Française des Jeux : une privatisation à risque ?

Thomas MOYSAN, OuestFrance.fr

Un lot de jeux à gratter, dans un bureau de tabac à Rennes

Le gouvernement envisage d’ouvrir le capital de la Française des jeux. Plusieurs scénarios sont envisagés. L’entreprise affiche des gains records.

Le gouvernement envisage d’ouvrir, au printemps, le capital du Loto et des jeux de grattage. Est-ce bien raisonnable de se séparer d’une aussi bonne affaire ?

Pourquoi privatiser la FDJ ?

Pour financer l’innovation ! Emmanuel Macron a promis de créer un fonds de dix milliards d’euros pour la financer et Bercy compte sur la privatisation plus ou moins partielle de certaines entreprises pour alimenter l’opération.

Dans quelques semaines, le gouvernement pourrait ainsi annoncer la privatisation de la Française des Jeux (FDJ).
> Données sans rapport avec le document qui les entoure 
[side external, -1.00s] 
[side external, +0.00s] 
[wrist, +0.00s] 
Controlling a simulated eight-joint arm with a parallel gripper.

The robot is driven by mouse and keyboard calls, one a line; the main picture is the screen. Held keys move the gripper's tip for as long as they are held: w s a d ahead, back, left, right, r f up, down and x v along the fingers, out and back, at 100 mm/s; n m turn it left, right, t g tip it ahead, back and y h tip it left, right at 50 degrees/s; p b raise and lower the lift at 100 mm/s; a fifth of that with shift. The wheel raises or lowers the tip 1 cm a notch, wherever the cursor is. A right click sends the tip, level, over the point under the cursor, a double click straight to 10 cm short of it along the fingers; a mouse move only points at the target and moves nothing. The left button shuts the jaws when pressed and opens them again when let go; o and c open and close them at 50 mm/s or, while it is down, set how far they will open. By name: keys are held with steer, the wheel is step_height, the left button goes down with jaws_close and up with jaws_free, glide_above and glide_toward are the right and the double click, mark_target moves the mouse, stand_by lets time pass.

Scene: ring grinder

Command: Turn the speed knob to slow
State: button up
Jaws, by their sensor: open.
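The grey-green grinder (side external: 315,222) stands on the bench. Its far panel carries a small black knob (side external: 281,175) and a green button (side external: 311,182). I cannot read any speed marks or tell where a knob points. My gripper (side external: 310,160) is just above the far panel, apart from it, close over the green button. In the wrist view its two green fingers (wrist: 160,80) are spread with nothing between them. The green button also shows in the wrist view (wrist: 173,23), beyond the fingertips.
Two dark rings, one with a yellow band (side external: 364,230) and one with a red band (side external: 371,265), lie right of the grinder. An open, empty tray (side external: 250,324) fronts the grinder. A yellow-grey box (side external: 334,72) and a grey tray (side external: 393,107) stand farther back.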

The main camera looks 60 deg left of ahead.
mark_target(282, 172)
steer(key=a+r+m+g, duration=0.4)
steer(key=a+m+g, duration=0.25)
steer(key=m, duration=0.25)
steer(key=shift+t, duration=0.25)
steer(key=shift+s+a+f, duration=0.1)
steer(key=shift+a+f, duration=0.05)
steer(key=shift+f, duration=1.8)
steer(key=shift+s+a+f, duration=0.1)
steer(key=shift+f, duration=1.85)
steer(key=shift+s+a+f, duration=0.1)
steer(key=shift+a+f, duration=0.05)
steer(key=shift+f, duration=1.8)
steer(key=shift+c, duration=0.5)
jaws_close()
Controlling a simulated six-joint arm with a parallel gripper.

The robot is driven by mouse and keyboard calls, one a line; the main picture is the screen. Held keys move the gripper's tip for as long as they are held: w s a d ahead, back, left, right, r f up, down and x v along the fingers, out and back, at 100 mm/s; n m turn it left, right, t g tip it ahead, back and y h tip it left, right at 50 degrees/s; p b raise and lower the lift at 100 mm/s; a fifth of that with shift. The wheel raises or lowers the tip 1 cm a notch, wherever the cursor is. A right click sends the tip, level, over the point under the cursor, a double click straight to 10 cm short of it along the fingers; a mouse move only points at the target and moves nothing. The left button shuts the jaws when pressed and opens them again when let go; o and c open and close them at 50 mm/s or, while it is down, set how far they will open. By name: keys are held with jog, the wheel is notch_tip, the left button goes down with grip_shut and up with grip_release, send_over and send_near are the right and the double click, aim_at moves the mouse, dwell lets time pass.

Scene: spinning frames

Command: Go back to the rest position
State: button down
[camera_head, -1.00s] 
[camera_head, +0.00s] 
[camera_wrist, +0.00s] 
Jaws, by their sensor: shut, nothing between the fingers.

La BNP Paribas a été missionnée pour étudier une cession des parts de l’État. Plusieurs scénarios pourraient être envisagés, parmi lesquels la descente de l’État à moins de 50 % du capital de la FDJ.

Une vieille idée ?

Nicolas Sarkozy l’avait déjà évoquée en 2008 ; Emmanuel Macron en 2014. La troisième fois pourrait toutefois être la bonne. La présidente du groupe public, Stéphane Pallez, s’est dite « prête à mener la privatisation ». L’opération pourrait être actée au printemps. La privatisation interviendrait alors que la FDJ enregistre des gains records.

Voici les chiffres de la Française des jeux en 2017.
Voici les chiffres de la Française des jeux en 2017. | INFOGRAPHIE OUEST-FRANCE

L’entreprise, détenue à 72% par l’État, a atteint l’année dernière les 15,1 milliards d’euros de ventes. Autrement dit, les joueurs ont misé plus de 15 milliards en 2017. C’est 5,7% de plus qu’en 2016. La FDJ a réussi son pari. Elle a relancé le Loto, rénové l’Euromillions et enrayé la baisse de ses clients (26,1millions).

Un pari gagnant pour l’État ?

Difficile de comprendre pourquoi l’État se séparerait d’une telle source de revenus. Emmanuelle Auriol, professeure d’économie à la Toulouse school of economics, déplore une opération guidée par « le court terme » et le « besoin de cash ».

En réalité, l’État ne perdrait pas beaucoup d’argent. La taxation des mises – 3,12 milliards d’euros en 2016 – constitue les principales recettes publiques des activités de la FDJ, et elle ne disparaîtrait pas en cas de privatisation.

Mais Emmanuelle Auriol précise: « Les rentes n’iraient plus dans la poche du contribuable. » Plutôt que d’abonder le budget de l’État, elles iraient à des investisseurs privés et ils pourraient être nombreux à s’y intéresser, notamment les sites de paris en ligne comme Betclic.

Et les joueurs ?

Actuellement, la FDJ dispose du monopole sur les jeux de grattage et de loterie. Elle est censée garantir que les jeux proposés n’entraînent pas de comportements compulsifs. Aujourd’hui publique, la FDJ régule ses activités en ce sens. Demain privée, le risque serait de la voir privilégier ses résultats au détriment des joueurs.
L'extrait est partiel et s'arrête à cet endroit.